Friday, March 25, 2011

Her Fearful Symmetry by Audrey Niffenegger

I hate it when a character does something that is …out of character. Not just unpredictable, but something that you just feel like that character wouldn’t do. In this post from last week I talked about how “confabulated characters walk about in our heads with the authority of our own friends and relatives (Lionel Shriver, The Financial Times, Feb 26/27, 2011).” And when you know a character as well as you know your own sister (for example) and then she does something that you just know she would not do, it’s like a blast of cold air that interrupts and ultimately diminishes the whole reading experience. This was the experience I had with Her Fearful Symmetry.

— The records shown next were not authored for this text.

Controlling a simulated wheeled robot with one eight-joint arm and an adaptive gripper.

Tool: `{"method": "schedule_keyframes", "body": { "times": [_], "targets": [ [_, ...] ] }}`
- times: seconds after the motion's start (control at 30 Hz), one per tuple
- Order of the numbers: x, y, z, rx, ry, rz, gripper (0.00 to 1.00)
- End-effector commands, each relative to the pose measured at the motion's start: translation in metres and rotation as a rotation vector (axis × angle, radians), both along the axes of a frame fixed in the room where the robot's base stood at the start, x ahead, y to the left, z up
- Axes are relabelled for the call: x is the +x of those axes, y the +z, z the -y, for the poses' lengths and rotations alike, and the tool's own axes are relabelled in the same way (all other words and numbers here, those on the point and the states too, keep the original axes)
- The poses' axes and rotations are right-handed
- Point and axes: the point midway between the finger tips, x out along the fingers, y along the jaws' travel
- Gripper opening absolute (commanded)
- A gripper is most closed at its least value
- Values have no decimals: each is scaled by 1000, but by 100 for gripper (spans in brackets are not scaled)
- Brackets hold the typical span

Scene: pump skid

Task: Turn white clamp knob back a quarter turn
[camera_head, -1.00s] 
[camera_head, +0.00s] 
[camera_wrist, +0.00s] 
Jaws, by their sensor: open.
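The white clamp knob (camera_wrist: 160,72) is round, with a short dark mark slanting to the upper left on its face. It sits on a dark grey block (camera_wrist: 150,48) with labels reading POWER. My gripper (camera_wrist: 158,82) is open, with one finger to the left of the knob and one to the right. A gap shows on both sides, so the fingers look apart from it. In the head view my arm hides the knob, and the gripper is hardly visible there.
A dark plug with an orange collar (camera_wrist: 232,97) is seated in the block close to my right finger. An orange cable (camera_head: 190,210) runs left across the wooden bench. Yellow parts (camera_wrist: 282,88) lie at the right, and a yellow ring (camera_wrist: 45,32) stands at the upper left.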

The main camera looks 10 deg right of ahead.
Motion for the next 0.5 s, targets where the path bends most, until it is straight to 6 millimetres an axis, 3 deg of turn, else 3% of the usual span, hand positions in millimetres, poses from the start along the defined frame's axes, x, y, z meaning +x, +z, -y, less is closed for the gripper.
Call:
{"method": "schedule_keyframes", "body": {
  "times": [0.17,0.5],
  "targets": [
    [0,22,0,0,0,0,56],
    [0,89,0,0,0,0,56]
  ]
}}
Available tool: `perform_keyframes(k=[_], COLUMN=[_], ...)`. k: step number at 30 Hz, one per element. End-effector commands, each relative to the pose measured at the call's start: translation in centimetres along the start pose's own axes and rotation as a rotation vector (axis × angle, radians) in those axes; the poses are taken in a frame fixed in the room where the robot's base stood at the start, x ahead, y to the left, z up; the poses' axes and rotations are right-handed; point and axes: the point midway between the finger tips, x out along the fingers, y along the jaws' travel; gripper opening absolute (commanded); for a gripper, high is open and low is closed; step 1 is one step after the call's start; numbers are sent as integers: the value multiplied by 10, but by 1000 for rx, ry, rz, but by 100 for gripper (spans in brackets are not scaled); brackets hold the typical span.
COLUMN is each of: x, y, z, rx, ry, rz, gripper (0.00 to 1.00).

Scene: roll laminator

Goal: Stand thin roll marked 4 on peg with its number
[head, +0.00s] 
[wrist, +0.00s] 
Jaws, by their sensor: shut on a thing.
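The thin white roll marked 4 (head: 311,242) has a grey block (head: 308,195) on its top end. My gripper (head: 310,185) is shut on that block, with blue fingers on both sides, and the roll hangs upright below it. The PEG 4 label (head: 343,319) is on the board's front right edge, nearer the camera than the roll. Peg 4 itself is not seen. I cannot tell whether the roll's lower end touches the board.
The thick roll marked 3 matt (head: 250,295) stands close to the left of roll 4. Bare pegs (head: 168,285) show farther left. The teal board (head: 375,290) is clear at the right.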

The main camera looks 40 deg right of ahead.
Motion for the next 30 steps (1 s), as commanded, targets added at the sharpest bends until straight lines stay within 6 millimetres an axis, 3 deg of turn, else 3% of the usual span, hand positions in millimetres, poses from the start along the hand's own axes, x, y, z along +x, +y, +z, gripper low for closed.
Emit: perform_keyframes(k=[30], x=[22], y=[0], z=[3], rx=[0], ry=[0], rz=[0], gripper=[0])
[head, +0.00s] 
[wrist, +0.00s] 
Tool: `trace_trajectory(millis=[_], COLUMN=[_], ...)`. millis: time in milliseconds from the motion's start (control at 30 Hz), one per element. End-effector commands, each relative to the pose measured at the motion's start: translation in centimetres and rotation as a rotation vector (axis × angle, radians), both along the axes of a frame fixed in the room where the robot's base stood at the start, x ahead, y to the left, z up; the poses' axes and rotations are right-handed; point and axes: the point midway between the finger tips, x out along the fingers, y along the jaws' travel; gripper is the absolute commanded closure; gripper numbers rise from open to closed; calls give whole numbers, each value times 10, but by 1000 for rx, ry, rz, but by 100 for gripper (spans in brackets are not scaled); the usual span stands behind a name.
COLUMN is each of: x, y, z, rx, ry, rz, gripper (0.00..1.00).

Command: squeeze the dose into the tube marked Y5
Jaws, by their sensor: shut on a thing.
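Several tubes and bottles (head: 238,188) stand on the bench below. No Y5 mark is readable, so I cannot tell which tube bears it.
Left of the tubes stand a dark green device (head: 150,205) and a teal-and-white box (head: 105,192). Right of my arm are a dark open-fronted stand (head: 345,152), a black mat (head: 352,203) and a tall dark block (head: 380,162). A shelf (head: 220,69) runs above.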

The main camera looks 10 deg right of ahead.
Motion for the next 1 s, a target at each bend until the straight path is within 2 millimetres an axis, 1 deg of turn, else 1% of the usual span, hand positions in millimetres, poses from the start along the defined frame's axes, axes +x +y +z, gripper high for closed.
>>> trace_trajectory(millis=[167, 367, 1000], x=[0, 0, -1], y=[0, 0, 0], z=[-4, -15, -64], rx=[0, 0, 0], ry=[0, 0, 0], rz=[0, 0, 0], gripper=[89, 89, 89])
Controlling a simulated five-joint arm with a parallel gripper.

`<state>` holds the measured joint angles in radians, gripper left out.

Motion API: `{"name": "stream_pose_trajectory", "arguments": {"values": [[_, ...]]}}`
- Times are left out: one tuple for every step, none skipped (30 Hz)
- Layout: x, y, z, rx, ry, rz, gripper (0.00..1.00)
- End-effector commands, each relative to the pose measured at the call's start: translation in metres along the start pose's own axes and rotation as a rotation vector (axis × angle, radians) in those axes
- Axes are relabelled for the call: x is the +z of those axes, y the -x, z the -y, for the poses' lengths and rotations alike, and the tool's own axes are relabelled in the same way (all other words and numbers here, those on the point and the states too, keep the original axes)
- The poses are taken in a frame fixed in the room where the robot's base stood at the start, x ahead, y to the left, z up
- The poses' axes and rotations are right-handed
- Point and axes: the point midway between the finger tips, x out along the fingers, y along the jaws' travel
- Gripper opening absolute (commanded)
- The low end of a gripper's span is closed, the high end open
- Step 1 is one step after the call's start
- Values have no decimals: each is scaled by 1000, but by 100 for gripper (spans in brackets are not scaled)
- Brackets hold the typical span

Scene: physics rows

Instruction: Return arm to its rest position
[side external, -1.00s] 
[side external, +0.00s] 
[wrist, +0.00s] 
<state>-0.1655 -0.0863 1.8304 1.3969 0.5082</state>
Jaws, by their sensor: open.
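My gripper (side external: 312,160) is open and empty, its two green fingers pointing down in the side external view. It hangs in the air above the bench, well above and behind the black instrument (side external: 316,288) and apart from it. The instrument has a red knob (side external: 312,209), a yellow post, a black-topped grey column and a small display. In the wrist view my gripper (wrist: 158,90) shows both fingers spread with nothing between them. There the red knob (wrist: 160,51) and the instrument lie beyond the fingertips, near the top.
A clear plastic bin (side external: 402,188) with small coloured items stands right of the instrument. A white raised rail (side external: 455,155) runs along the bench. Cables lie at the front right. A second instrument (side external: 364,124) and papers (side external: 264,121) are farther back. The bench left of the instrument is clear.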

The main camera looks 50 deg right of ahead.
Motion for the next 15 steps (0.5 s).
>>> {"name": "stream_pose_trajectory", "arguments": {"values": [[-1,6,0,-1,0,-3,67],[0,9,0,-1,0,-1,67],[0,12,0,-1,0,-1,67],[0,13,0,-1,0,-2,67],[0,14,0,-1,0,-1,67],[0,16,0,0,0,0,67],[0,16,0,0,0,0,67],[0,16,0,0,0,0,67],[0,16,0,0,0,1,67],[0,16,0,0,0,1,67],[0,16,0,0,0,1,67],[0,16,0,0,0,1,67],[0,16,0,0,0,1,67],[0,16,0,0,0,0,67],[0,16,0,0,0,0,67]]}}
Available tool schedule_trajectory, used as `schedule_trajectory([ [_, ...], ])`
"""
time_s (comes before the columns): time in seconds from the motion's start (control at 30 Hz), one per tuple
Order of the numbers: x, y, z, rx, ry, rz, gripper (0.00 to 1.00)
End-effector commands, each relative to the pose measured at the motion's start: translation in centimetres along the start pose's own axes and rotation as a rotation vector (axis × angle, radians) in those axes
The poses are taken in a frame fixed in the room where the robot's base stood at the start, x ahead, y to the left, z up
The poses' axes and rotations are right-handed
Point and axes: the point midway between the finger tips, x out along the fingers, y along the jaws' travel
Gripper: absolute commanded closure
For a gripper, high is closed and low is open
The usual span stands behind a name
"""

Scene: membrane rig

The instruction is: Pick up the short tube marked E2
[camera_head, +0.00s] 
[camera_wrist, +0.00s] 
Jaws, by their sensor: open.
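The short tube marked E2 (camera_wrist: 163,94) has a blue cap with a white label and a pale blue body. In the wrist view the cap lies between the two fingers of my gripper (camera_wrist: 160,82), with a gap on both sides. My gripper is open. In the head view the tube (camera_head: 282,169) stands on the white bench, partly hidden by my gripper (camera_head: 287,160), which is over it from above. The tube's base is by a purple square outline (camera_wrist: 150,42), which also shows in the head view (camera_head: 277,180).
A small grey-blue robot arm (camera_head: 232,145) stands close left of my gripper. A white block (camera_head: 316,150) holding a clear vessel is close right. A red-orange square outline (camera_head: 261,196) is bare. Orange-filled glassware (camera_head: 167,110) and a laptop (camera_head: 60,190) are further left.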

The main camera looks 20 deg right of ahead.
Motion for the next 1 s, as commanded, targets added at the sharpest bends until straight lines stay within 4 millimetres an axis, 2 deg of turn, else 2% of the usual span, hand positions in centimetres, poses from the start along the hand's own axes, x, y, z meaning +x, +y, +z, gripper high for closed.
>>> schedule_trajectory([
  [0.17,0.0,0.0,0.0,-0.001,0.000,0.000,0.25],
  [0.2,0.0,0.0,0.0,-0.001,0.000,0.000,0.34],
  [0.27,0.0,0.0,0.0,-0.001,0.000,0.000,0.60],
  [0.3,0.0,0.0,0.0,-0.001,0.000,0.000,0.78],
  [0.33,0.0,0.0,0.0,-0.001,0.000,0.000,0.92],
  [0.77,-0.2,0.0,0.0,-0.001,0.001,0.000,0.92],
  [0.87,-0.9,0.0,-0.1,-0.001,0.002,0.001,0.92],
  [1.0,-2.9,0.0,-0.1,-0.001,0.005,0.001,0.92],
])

Her Fearful Symmetry is the story of 20-something twins, Julia and Valentina, who inherit a flat in London from their late aunt Elspeth (who is the twin sister of their mother Edwina). Lots of baggage (literal and emotional) comes with the flat, including Elspeth’s lover Robert (who inhabits the flat downstairs) and Martin, the OCD-suffering neighbor from upstairs. Also Elspeth’s ghost, who is at first just a puff of air but eventually transforms herself into something quite a bit more powerful and possibly malevolent.

Julia and Valentina are shallow and self-absorbed. They spend a lot of time playing dress-up in Elspeth’s quirky outfits and wandering pointlessly around London. Robert is devastated by Elspeth’s death and Martin is crippled by his mental illness. No one is happy or even very functional. Despite my lukewarm feelings toward the characters, I found that the book contained enough intrigue and atmosphere to propel me along nicely, until I was yanked out of the story by a decision Valentina makes about ¾ of the way through. It ruined the whole rest of the book for me, and made everything that came afterwards seem forced and manipulative. I wish the author had chosen a different method for accomplishing her goals. Still, this is an interesting book about death and separation and all the ways in which people can be both together and apart, and maybe that plot twist won’t bother you as much as it bothered me.

The flat that Julia and Valentina inherit is in the London neighborhood of Highgate and backs up to Highgate cemetery. Many scenes take place in the cemetery: Elspeth is buried there, Robert works as a guide there, and is writing a history of it, and the twins walk there frequently. Highgate cemetery is a stunning example of the Victorians’ overblown sentimentality toward death and is filled with elaborate monuments to dead poets, and twisty paths through dense underbrush. It figures strongly in another book I liked a lot, Falling Angels, by Tracy Chevalier, and provides a satisfyingly creepy backdrop for a lot of the action in this book. A few years ago on a trip to London I dragged my friend Catherine with me to see Highgate cemetery, and I thought she might never forgive me – she found the Victorian excess deeply disturbing, but I loved it.

(Book 8, 2011)

6 comments:

Catherine said...

It's kind of you to say you dragged me, but the truth is the only dragging was done by me, on the way out. After all the trouble and time we took to get to a place that I had been to before and that I expected to be pleased to see again. I've never before or since had such a sudden and completely irrational reaction to the vibe of a place. It was the graves of the children that really got to me. Sorry!

Ruthiella said...

Are you really reading 20 books at once? Looking forward to your reveiw of the Patricia Marx book. I read it a few years ago. I will be interested to hear what you think of it.

Robby said...

I love Audrey Niffenegger, but I've grown pretty skeptical regarding this book.

Shelley said...

"Shallow and self-absorbed": apt criticism, and as writers, we recognize it as the death knell of contemporary fiction.

Lisa said...

This is exactly the same way I felt about this book and what Valentina decided to do!

PattisPages said...

I have a copy of Falling Angels, so I think I'll read that instead. Thanks!